O Gama é desses que não desaparecem, não negam fogo. Nas horas mais impossíveis, eis que ele se faz presente, solidário e amigo. Com palavras, poucas, sempre de alento e apoio, nunca coloca senões ou perguntas e sim procura dar respostas.
Agora, lendo Vila Buarque, seu reencontro com a vida na pauliceia desvariada tão próxima e tão longe de todos nós, pelas lembranças e saudades, pela distância que seu gigantismo impõe, me dou conta como somos próximos e amigos. Eis que eu poderia ser um dos seus personagens, reais ou fictícios, perdidos na noite paulistana, em suas ruas, na Taguá, onde vivi e estudei, no Colégio Paulistano; na São Joaquim, em frente ao Roosevelt, onde estudavam meus primos; nas avenidas São João ou São Luís, onde eu antes como office boy e depois como estudante batia perna ou frequentava bares e restaurantes – como o Papai, com sua famosa feijoada às sextas de madrugada –, boates que eu não frequentei primeiro pela idade e depois pela impossibilidade, e casas de dança, como a de Portugal na avenida Liberdade, onde eu batia ponto sempre com meus primos que vivam na Rua Humaitá. Perdido também em bondes, que ainda andei ao chegar à cidade em 1961, e elétricos que usei e abusei para ir à faculdade na Monte Alegre, em Perdizes, trens e estações… Os trens, essa maravilha que povoou minha infância, nasci em Passa Quatro, Minas, no túnel da Mantiqueira, ligada a Cruzeiro e à Central do Brasil pela Rede Mineira de Viação, a RMV, “Ruim mas Vai”, numa família de ferroviários…
O que nos une é o passado de uma cidade maravilhosa, grande, imponente, de luzes e festa, os bairros da Liberdade e Vila Buarque, agora revividos junto com a história recente do país e, o mais importante com os homens e as mulheres que nela vivem e viveram e a fizeram como ela é: grande e pequena, em suas riquezas e desigualdades, luxo e miséria, em suas paisagens lindas e feias, em seu modo de vida, cosmopolita e provinciano, em seu caldeirão de raças, etnias, povos e línguas, culturas e religiões, um pedaço do mundo.
O que seria da cidade sem seus moradores? Gama nos traz todos eles, principalmente os sem voz e vez, os da rua e os da luta diária pela sobrevivência, e com eles relembra a cidade que foi sem perdão destruída pela voracidade imobiliária e por esses animais de aço e plástico, os carros, apesar das fracassadas tentativas de impor uma lógica simples e barata, então, o transporte coletivo. Como um cirurgião retalha a cidade esquecida, demolida e apagada, ele acorda para lembrar cada edifício histórico, praça, recanto, beleza que se foi pela mão do próprio paulistano ávido de poder e riqueza.
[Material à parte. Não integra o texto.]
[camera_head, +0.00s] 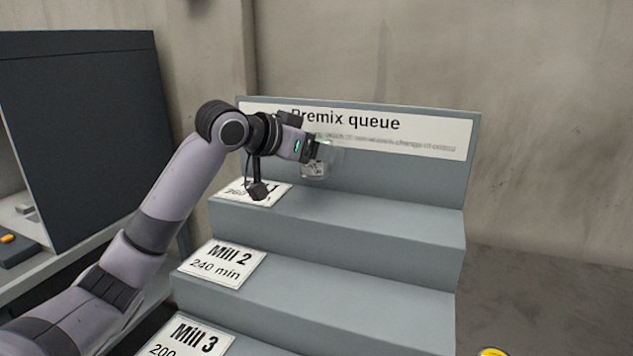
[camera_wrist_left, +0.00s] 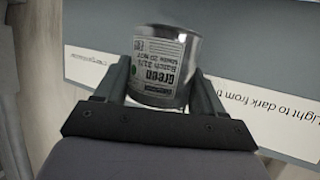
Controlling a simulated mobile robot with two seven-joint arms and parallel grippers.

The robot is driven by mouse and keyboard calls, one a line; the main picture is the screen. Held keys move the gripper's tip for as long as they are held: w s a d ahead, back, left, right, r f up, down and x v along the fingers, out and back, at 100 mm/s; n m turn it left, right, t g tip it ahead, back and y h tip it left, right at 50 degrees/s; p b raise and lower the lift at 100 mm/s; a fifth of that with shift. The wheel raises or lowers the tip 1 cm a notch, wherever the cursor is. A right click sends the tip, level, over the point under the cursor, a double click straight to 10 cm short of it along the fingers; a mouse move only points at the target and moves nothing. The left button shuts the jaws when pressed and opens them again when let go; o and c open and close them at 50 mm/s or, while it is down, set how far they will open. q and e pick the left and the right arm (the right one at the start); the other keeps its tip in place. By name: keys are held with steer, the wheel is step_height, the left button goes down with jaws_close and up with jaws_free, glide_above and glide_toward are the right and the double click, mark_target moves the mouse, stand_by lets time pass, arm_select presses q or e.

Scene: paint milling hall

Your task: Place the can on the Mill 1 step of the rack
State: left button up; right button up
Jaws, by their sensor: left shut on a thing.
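The can (camera_wrist_left: 163,62) is a silver metal can with a white label reading "Green"; it shows upside down in the left wrist view. My left gripper (camera_wrist_left: 160,90) is shut on it, one finger on each side. In the head view the can (camera_head: 316,168) is small and blurred at the tip of my left gripper (camera_head: 318,152), held above the top step. The rack (camera_head: 370,262) is grey and stepped. The top step's Mill 1 card (camera_head: 262,194) is partly hidden by my arm. My right gripper is not in view.
Lower steps carry the Mill 2 card (camera_head: 222,264) and the Mill 3 card (camera_head: 187,340). The "Premix queue" sign (camera_head: 400,130) stands on the rack's back panel. The visible step surfaces look empty. A dark cabinet (camera_head: 85,130) stands at left. A yellow object (camera_head: 492,352) shows at bottom right.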

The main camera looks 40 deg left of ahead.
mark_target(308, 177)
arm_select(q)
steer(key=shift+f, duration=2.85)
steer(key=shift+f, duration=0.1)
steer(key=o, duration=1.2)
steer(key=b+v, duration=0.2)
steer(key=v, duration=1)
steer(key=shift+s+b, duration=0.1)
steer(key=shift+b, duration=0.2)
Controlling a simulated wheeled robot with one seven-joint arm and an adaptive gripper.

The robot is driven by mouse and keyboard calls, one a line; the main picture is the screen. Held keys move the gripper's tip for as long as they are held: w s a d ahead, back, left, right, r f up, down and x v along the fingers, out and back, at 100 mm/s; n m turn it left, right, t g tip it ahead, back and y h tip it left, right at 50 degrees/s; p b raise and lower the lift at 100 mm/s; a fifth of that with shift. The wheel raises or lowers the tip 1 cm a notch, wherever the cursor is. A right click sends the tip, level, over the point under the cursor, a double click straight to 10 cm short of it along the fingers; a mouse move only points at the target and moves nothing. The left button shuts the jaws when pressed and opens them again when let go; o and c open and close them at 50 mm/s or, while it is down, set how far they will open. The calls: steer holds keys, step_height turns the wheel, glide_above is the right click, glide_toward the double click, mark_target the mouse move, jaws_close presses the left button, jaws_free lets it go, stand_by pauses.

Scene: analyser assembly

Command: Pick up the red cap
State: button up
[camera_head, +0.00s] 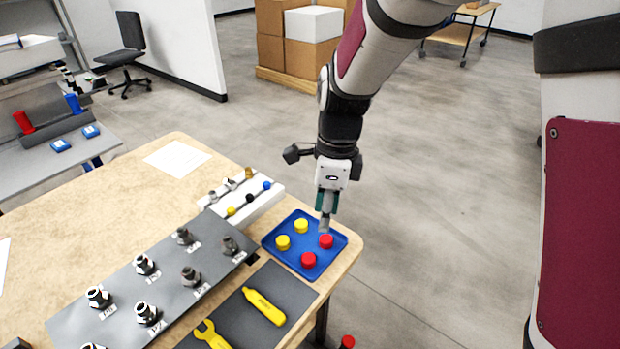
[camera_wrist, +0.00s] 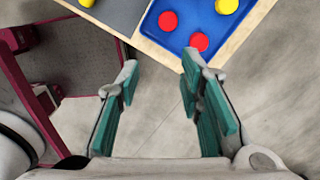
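Two red caps sit on a blue tray (camera_head: 271,243) at the table's right corner. One red cap (camera_head: 326,241) is at the tray's right side, and the other red cap (camera_head: 308,260) is nearer the front. In the wrist view, one red cap (camera_wrist: 199,41) shows just beyond the right fingertip, and another red cap (camera_wrist: 167,20) lies further up and left. My gripper (camera_head: 325,222) points down just above the right-hand cap in the head view. In the wrist view, my gripper (camera_wrist: 160,70) has its teal fingers apart, with only floor between them.
A grey mat with a yellow wrench (camera_head: 211,335) and yellow tool (camera_head: 264,306) lies in front. A white rack (camera_head: 262,203) and a grey plate with several metal fittings (camera_head: 205,255) stand left.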

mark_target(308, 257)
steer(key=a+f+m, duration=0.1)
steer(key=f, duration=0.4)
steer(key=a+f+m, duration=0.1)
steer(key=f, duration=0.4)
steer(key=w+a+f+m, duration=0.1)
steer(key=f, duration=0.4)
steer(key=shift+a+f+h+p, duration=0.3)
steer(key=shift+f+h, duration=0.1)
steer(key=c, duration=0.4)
Como um filme tudo volta ao ler esse livro que mistura memória e história, os cinemas da Ipiranga, da São João, onde se podia sentar e tomar uma cerveja na calçada ou na rua entre a Ipiranga e São João, nos idos de 1961, 1962. Esqueceu o restaurante giratório no Largo do Paissandu, das ruas e avenidas, praças e recantos que trilhei como estudante lutando contra a Ditadura, antes como funcionário de escritórios, o que nos dava a vantagem, naquela época, de conhecer todo centro da cidade por dever de oficio, andar por toda cidade, comer em vários lugares… Isso me serviu e me salvou a vida na clandestinidade.
Quando cheguei a Sampa em 1961, só suas luzes e sua beleza me encantavam. A vida era dura, ir à pé ao colégio, comer e viver em pensões com dois salários mínimos, pagar a escola e o transporte, comprar livros… Enfim, sobreviver, guardando sempre algum para o cinema e o teatro, para os livros da Saraiva e do Clube do Livro, ler e sonhar. Liberdade, São Joaquim, Taguá: foi minha primeira morada, pensões e casa da tia, um pouco de lar e carinho, a vida era trabalho e estudo, diversão e alegria. A Praça da República era meu mundo e todo centro da cidade, foram anos duros e ao mesmo tempo de descobertas, como o dia que vi os alunos bem vividos, filhinhos de papai como se dizia, descendo a avenida Ipiranga vindo do Mackenzie em apoio ao Golpe de 1964 e decidi de que lado estava, e não parei de lutar.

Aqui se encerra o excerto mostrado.